WL#6915: InnoDB: Undo logs for temp-tables (and related objects) should reside in temp-tablespace

Status: Complete   —   Priority: Medium

Introduction:
------------

The UNDO logs currently reside in the system-tablespace or in dedicated undo-
tablespaces (undo tablespaces are configurable by user and are optional) for all 
objects created in system.

This work log adds an additional type of UNDO log, one that is not redo logged
and resides in the temp-tablespace.

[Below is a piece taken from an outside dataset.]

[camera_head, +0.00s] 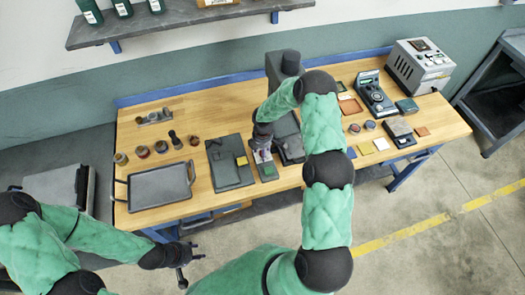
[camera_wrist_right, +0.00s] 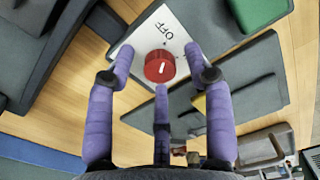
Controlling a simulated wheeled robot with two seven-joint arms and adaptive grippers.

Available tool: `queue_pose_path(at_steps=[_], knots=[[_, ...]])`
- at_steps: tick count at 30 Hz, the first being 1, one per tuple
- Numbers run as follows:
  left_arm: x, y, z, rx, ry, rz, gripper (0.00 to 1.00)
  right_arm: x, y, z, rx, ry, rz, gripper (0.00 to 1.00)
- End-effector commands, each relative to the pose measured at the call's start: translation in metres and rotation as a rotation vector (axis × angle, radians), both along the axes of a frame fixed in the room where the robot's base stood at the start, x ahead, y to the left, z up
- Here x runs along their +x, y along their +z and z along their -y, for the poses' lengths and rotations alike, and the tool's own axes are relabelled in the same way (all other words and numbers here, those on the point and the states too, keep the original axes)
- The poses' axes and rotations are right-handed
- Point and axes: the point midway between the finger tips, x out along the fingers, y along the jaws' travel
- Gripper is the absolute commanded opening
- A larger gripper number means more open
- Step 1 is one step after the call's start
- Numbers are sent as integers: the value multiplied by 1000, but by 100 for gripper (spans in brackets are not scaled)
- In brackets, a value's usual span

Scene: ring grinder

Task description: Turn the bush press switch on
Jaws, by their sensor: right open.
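The bush press switch is a round red knob (camera_wrist_right: 160,66) with a white line, on a white plate (camera_wrist_right: 168,32) in the right wrist view. The plate reads OFF, and the line points roughly towards that word. My right gripper (camera_wrist_right: 158,72) is open, with its purple fingers spread to both sides of the knob and a third finger below it. I cannot tell whether any finger touches it. In the head view the right arm largely hides the switch. The dark press (camera_head: 284,66) stands behind the arm. My left gripper (camera_head: 185,264) is open and empty before the bench.
The wooden bench (camera_head: 222,112) holds a grey tray (camera_head: 160,186), a dark flat case (camera_head: 229,163), several small pots on the left, and instruments (camera_head: 374,94) on the right. A shelf (camera_head: 180,22) hangs above. The floor in front is clear.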

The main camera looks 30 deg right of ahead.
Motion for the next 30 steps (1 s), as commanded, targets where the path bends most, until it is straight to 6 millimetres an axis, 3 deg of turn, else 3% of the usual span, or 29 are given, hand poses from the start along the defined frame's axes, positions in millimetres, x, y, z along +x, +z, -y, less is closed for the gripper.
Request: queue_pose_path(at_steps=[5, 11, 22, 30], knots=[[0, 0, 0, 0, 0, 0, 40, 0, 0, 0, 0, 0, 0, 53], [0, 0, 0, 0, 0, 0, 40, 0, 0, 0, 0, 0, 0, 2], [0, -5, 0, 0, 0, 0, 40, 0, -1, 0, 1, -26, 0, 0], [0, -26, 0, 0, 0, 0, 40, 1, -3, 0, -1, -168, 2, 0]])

These non-redo-logged UNDO
logs are not  required during recovery but only used for rollback action.
(Purging is blocked for temp-tables, MVCC is not applicable for temp-tables)
Note: The temp-tablespace is always recreated on startup.

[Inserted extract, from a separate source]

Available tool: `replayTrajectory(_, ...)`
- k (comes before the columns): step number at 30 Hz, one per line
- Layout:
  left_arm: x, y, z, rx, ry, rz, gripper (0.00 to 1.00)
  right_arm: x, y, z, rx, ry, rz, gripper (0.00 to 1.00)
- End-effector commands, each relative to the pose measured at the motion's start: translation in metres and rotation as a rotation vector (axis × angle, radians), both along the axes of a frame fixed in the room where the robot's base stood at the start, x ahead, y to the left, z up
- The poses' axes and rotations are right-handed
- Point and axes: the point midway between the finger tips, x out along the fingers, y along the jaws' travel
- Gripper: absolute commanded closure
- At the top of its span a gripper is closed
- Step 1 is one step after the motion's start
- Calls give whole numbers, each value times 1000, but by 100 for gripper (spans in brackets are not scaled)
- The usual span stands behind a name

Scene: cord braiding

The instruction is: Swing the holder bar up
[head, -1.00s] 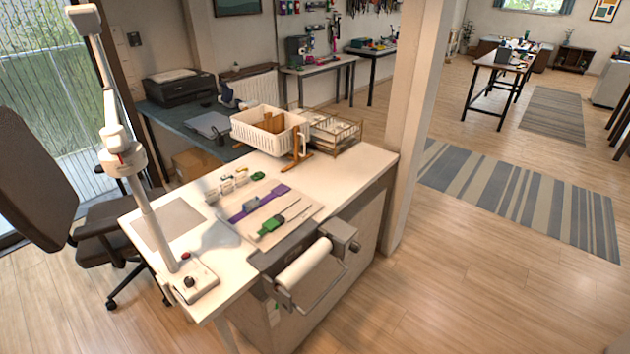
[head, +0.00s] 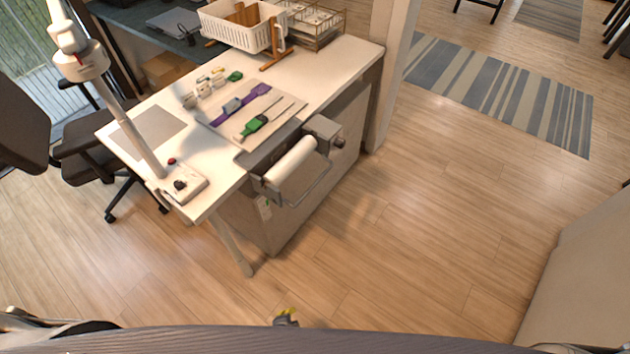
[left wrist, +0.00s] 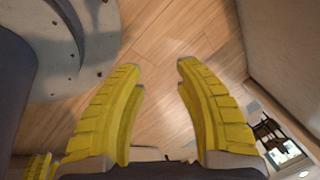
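The holder bar (head: 317,188) is a thin metal loop at the front edge of the white worktable (head: 335,72). It hangs low, in front of and below a white roll (head: 291,159) in its dark holder. My left gripper (head: 286,312) shows only as small yellow tips at the bottom of the head view, well short of the table and apart from the bar. In the left wrist view its two yellow fingers (left wrist: 160,68) are spread, with only floor between them. My right gripper is not in view.
A board with purple and green cord work (head: 232,128) lies on the table. A white basket (head: 243,25) and a wire tray (head: 318,22) stand at its back. A lamp (head: 130,125) and an office chair (head: 95,150) are at left. Open wooden floor (head: 400,240) lies in front.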

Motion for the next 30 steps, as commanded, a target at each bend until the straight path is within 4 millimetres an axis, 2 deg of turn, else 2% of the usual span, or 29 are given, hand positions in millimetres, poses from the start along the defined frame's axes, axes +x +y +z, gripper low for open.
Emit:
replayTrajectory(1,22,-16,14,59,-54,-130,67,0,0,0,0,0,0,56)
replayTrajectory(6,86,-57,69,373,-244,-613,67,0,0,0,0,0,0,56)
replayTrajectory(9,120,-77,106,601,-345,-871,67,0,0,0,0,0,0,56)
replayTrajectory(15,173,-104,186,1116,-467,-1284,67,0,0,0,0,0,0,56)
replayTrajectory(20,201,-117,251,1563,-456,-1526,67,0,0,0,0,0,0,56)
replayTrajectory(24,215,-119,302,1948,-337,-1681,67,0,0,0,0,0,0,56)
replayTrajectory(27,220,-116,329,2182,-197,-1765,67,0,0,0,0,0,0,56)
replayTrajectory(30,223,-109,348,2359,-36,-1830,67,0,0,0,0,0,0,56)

This new type of UNDO log is being introduced for the use by temp-tables, both 
compressed and Non-compressed.

WL helps in addressing this requirement.

Visible Difference (if any):
---------------------------

Note change in info message that explicitly notify user about number of redo and
non-redo rollback segment active.

2013-05-10 17:20:42 7609 [Note] InnoDB: 96 redo rollback segment(s) found. 1
redo rollback segment(s) are active.
2013-05-10 17:20:42 7609 [Note] InnoDB: 32 non-redo rollback segment(s) are active.

How would this help ?
----------------------

- Since they are not required for crash recovery we can avoid REDO logging.
  On crash/startup temp-tablespace is re-created therefore there is no
  reference of the temp-tables on restart.

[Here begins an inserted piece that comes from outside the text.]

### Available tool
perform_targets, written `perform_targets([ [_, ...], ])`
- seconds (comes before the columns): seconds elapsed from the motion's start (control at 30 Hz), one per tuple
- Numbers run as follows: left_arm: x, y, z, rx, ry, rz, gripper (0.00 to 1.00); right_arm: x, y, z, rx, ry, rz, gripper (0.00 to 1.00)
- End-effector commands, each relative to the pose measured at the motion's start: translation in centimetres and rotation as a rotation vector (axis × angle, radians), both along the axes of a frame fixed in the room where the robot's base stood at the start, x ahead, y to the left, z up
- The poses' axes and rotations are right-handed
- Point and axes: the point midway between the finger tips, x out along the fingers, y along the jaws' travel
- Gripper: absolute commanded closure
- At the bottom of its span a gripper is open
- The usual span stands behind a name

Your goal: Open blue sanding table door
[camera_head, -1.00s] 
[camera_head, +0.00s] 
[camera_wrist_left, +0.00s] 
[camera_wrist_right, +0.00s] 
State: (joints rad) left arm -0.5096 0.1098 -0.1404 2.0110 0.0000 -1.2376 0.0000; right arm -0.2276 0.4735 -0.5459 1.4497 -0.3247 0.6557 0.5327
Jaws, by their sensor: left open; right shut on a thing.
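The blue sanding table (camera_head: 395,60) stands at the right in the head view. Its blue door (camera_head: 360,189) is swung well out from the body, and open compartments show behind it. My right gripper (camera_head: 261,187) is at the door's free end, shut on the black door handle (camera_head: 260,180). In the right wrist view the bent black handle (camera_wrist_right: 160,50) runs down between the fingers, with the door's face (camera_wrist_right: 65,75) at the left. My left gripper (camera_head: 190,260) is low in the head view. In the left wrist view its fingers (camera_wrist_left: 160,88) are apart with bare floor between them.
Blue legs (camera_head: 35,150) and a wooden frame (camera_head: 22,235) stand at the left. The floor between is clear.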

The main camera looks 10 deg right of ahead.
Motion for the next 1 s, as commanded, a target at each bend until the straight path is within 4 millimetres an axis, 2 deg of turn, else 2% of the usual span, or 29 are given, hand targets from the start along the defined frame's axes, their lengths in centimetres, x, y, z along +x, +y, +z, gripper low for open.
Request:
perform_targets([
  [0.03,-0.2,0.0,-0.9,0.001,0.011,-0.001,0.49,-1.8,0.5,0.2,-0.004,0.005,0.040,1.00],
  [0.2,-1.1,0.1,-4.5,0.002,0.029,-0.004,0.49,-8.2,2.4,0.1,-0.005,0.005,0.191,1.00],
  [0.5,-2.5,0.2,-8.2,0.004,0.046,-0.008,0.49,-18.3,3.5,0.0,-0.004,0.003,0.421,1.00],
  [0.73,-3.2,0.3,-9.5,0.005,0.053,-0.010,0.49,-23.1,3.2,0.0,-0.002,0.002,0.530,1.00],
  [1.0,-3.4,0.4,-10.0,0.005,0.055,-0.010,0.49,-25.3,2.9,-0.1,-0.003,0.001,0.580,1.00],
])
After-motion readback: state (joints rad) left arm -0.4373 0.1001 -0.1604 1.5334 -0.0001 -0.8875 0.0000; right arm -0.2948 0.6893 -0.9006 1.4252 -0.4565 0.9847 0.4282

  This small change helps in saving lot of un-needed IO arising out of
  REDO logging and further help in improving performance.

----------------------------------------------------------------------

chtest validtion needed for pb2 runs:

################################################################################
#    innodb_wl6915_debug          passed all enabled (<WHATEVER>_CHECK <> 0) tests
# ------------------------------------------------------------------
# Top level file     = ./suite/innodb/t/innodb_wl6915_debug.test
# Current directory  =
/opt/projects/innodb/codebase/mysql-tree/mysql-trunk-wl6915/mysql-test
# MTR_BINDIR         =
/opt/projects/innodb/codebase/mysql-tree/mysql-trunk-wl6915/bld
# TREE_DIR_CHECK     = 1     # Check if the directories used are consistent
# GREP_CHECK         = 1     # Simple result check with grep
# EXTENDED_CHECK     = 1     # Extended check testcases
# REPEAT_CHECK       = 1     # The test must be repeatable
# ASSIGNED_DIR_CHECK = 1     # Check with explicit assigned MTR
#                            # options tmpdir and vardir.
# OPTION_CHECK       = 1     # Check with various server/mysqltest
#                            # options
# OPTION_CHECK_EXT   = 1     # Extended check of such options
# SESSION_CHECK      = 1     # Check for disconnect in time etc.
# CPU_LOAD_CHECK     = 1     # Check with high parallel CPU load
# DISK_LOAD_CHECK    = 1     # Check with high parallel Disk load

################################################################################
#    innodb_wl6915          passed all enabled (<WHATEVER>_CHECK <> 0) tests
# ------------------------------------------------------------------
# Top level file     = ./suite/innodb/t/innodb_wl6915.test
# Current directory  =
/opt/projects/innodb/codebase/mysql-tree/mysql-trunk-wl6915/mysql-test
# MTR_BINDIR         =
/opt/projects/innodb/codebase/mysql-tree/mysql-trunk-wl6915/bld
# TREE_DIR_CHECK     = 1     # Check if the directories used are consistent
# GREP_CHECK         = 1     # Simple result check with grep
# EXTENDED_CHECK     = 1     # Extended check testcases
# REPEAT_CHECK       = 1     # The test must be repeatable
# ASSIGNED_DIR_CHECK = 1     # Check with explicit assigned MTR
#                            # options tmpdir and vardir.
# OPTION_CHECK       = 1     # Check with various server/mysqltest
#                            # options
# OPTION_CHECK_EXT   = 1     # Extended check of such options
# SESSION_CHECK      = 1     # Check for disconnect in time etc.
# CPU_LOAD_CHECK     = 1     # Check with high parallel CPU load
# DISK_LOAD_CHECK    = 1     # Check with high parallel Disk load

----------------------------------------------------------------------------


High Level Approach Description:
--------------------------------

- Each server instance has 128 rollback segment slots.
  A transaction is assigned a rollback segment which it uses for UNDO logging.
  (Segment is expanded to add more pages based on size of UNDO logging).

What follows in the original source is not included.